REQUIREMENTS:
Look through the listing and locate every line containing the word "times"; copy those lines.

DATA PROVIDED:
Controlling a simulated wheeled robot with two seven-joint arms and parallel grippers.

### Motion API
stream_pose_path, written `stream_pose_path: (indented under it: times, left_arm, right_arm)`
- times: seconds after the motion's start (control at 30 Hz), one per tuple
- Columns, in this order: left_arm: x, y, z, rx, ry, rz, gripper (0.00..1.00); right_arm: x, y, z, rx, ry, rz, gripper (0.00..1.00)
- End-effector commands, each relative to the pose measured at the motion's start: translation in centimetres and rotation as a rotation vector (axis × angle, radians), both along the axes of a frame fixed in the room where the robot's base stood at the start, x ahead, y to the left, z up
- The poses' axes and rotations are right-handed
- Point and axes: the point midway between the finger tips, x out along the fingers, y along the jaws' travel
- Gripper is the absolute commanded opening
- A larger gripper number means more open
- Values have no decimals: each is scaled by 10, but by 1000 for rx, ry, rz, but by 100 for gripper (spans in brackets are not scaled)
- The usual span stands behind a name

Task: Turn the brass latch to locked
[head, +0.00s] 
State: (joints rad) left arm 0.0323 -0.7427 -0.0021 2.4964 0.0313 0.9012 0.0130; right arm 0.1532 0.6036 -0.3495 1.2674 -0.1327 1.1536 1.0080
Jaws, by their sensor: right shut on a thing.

RESULT OF THE TASK:
stream_pose_path, written `stream_pose_path: (indented under it: times, left_arm, right_arm)`
- times: seconds after the motion's start (control at 30 Hz), one per tuple

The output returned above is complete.